* Exercise: Extract everything from the first line through the line with "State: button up", both ends included, except for any pictures.

* * * * * * * * *

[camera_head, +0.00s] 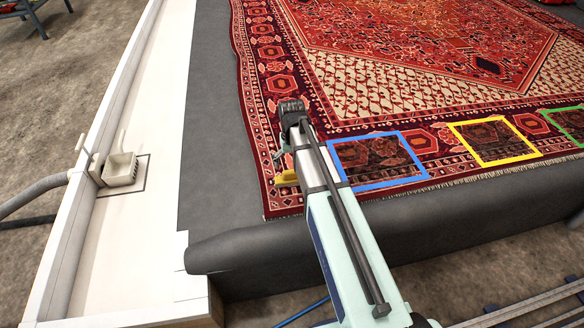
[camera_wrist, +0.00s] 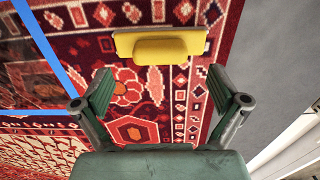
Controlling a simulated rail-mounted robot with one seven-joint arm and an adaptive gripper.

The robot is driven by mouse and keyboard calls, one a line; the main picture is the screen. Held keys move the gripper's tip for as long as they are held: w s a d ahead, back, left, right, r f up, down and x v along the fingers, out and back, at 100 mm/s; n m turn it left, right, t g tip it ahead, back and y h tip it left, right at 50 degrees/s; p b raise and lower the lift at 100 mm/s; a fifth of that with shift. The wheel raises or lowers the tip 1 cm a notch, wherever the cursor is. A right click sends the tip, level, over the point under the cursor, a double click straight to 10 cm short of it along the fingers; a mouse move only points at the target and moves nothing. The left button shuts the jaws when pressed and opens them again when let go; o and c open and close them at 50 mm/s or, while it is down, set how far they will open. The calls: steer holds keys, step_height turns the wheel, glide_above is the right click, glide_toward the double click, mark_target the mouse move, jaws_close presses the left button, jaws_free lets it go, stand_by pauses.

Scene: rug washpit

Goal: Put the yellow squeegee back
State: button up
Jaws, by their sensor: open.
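The yellow squeegee (camera_wrist: 160,45) lies on the patterned red rug near its edge, seen in the wrist view just beyond my fingertips. In the head view a small part of the yellow squeegee (camera_head: 286,178) shows to the left of my arm, and the rest is hidden behind it. My gripper (camera_wrist: 160,90) is open and empty over the rug, with its two fingers apart and a gap between them and the squeegee. In the head view my gripper is mostly hidden by my own arm.
Blue (camera_head: 380,184), yellow (camera_head: 492,161) and green taped frames mark dark patches along the rug's near edge. A white ledge (camera_head: 135,240) runs on the left, with a small beige holder (camera_head: 121,169) inside a dark outline. The grey surface (camera_head: 212,150) between ledge and rug is clear.

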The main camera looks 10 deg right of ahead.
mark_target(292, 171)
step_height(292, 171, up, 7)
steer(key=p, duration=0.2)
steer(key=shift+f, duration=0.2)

* * * * * * * * *

* The reply:
[camera_head, +0.00s] 
[camera_wrist, +0.00s] 
Controlling a simulated rail-mounted robot with one seven-joint arm and an adaptive gripper.

The robot is driven by mouse and keyboard calls, one a line; the main picture is the screen. Held keys move the gripper's tip for as long as they are held: w s a d ahead, back, left, right, r f up, down and x v along the fingers, out and back, at 100 mm/s; n m turn it left, right, t g tip it ahead, back and y h tip it left, right at 50 degrees/s; p b raise and lower the lift at 100 mm/s; a fifth of that with shift. The wheel raises or lowers the tip 1 cm a notch, wherever the cursor is. A right click sends the tip, level, over the point under the cursor, a double click straight to 10 cm short of it along the fingers; a mouse move only points at the target and moves nothing. The left button shuts the jaws when pressed and opens them again when let go; o and c open and close them at 50 mm/s or, while it is down, set how far they will open. The calls: steer holds keys, step_height turns the wheel, glide_above is the right click, glide_toward the double click, mark_target the mouse move, jaws_close presses the left button, jaws_free lets it go, stand_by pauses.

Scene: rug washpit

Goal: Put the yellow squeegee back
State: button up

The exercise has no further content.